Sin dall’epoca dei Celti il Canavese è stato considerato un territorio “industriale”. Legato alla trasformazione dei metalli. Per poi diventare un polo siderurgico e metalmeccanico affiancato al capolavoro imprenditoriale che fu l’Olivetti di Adriano, capace di creare una industria estremamente innovativa strettamente connessa ad un polo culturale con base ad Ivrea. Ora, però, l’Olivetti è stata annientata da De Benedetti, metalmeccanica e siderurgia sono in crisi ed il Canavese prova a rilanciarsi con un turismo che avrà come elemento trainante il vino. L’Erbaluce, in particolare.
Maria Rosa Cena, sindaco di Caluso, è consapevole che la strada non sarà né facile né breve. Ma bisogna pur cominciare. Con il sostegno di Bartolomeo Merlo, presidente del Consorzio per la valorizzazione dei vini canavesani. Non solo il bianco Erbaluce, ma anche un grande rosso come il Carema, ottenuto dal Nebbiolo.

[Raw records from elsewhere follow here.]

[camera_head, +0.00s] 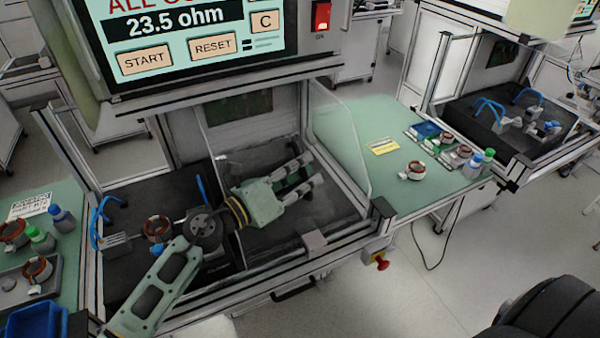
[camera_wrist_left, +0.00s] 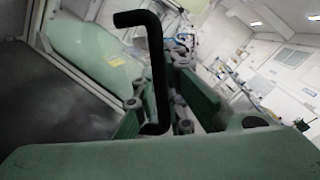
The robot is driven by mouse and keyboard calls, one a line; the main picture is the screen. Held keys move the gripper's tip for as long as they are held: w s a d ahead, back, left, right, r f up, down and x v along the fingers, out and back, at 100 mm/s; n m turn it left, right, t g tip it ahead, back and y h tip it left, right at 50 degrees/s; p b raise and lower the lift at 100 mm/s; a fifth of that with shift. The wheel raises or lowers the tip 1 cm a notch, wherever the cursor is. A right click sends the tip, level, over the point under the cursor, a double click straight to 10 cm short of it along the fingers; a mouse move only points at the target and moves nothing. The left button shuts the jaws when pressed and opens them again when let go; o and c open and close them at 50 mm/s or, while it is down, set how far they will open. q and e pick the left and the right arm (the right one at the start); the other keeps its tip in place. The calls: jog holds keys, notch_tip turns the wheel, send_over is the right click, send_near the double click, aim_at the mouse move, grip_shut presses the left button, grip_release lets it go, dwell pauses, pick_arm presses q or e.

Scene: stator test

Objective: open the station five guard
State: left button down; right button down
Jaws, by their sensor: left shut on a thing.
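The station guard is a clear pane (camera_head: 222,165) in a metal frame under the screen, and its left edge shows as a thin upright line. My left gripper (camera_head: 306,179) reaches in from the left, in front of the pane. In the left wrist view a black bent handle (camera_wrist_left: 156,75) stands between the fingers of my left gripper (camera_wrist_left: 160,105), which is shut on it. The handle cannot be made out in the head view. The left part of the station front shows no pane over the dark bed. My right gripper is not in view.
A copper-wound stator (camera_head: 157,228) and blue clamps stand on the bed at left. A clear side pane (camera_head: 340,140) bounds the station at right. The green table (camera_head: 330,118) beyond holds stators and bottles. A red stop button (camera_head: 381,262) sits on the front frame.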

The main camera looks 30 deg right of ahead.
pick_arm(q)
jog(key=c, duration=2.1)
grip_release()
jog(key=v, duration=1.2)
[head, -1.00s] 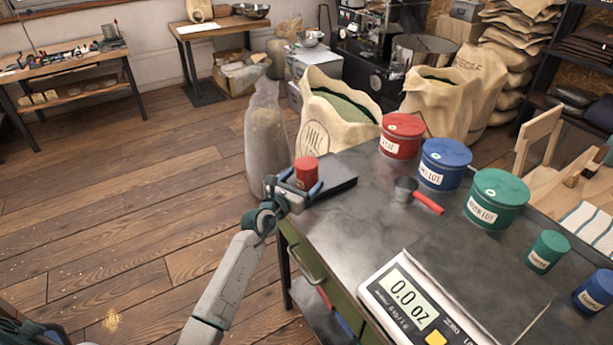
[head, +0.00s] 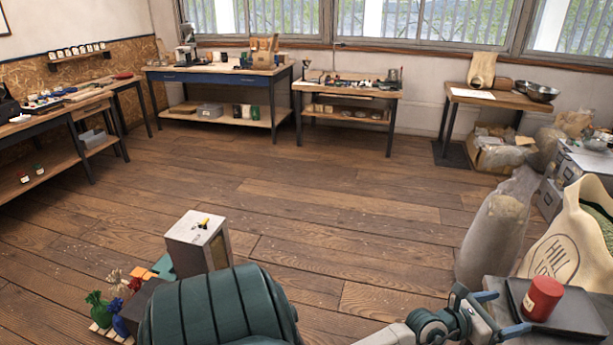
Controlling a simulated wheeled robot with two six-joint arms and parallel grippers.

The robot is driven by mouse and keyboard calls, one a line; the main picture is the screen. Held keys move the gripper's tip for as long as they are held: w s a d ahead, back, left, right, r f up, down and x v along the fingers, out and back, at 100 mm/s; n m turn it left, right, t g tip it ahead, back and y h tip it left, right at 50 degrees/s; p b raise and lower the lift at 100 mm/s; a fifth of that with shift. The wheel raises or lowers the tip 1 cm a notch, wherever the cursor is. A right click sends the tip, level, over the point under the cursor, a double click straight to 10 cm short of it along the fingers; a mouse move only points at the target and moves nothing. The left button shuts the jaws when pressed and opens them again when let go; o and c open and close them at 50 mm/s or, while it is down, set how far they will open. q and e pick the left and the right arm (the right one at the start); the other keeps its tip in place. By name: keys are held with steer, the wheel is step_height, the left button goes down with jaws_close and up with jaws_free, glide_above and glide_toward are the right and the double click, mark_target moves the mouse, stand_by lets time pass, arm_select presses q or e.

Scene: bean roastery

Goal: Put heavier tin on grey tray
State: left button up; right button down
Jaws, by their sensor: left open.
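A small red tin (head: 541,298) stands upright on the dark grey tray (head: 582,318) at the lower right of the head view. The tray lies on the corner of the metal-topped bench. My left gripper (head: 510,311) is open, with its two fingers spread just left of the tin. The fingers look clear of the tin, though the exact gap is hard to judge. My right gripper is out of view. The other tins and the scale are outside this view.
A clear plastic sack (head: 497,225) and a printed bean sack (head: 565,240) stand behind the tray. A pale box (head: 197,243) and small colored bags (head: 97,308) sit at the lower left. Workbenches (head: 215,80) line the back. The middle floor is clear.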

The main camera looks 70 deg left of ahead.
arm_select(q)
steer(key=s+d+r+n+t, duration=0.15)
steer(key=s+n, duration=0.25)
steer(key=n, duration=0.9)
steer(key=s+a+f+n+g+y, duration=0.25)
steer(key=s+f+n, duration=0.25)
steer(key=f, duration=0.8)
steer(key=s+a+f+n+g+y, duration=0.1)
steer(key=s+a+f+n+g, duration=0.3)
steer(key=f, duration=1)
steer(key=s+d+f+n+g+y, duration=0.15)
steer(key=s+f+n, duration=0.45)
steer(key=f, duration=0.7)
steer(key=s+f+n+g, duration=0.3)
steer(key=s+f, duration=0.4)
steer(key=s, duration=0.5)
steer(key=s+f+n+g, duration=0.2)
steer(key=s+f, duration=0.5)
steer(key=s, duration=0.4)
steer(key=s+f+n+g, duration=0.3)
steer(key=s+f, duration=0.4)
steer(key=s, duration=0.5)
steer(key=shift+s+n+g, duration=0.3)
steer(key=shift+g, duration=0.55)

Un primo passo è stato compiuto ieri, con l’inaugurazione di una vigna urbana proprio a Caluso, capitale dell’Erbaluce. Per ora solo le barbatelle, ma è il segnale che conta. Anche perché il Canavese non è solo il vino. Pochi metri sopra la nuova vigna, i resti di una casaforte del XIII secolo rappresentano una potenziale attrazione turistica. Così come i sentieri naturalistici, i castelli e le dimore nobiliari del territorio. Ma anche l’esperienza Damanhur, l’archeologia industriale, le montagne e la Serra. C’è solo l’imbarazzo della scelta.
E, intelligentemente, alle iniziative per coinvolgere i ragazzi del locale istituto agrario si aggiungeranno quelle per i ragazzi che si occupano di design. Perché non c’è solo il cibo ma un pacchetto turistico complessivo di alta qualità. L’Erbaluce può trainare l’immagine del Canavese, diventando magari un nuovo aperitivo di tendenza.
Ma, poi, serve un salto di qualità degli operatori dell’accoglienza per sostenere la nuova vocazione del territorio. E, troppo spesso, il percorso da compiere non sarà breve.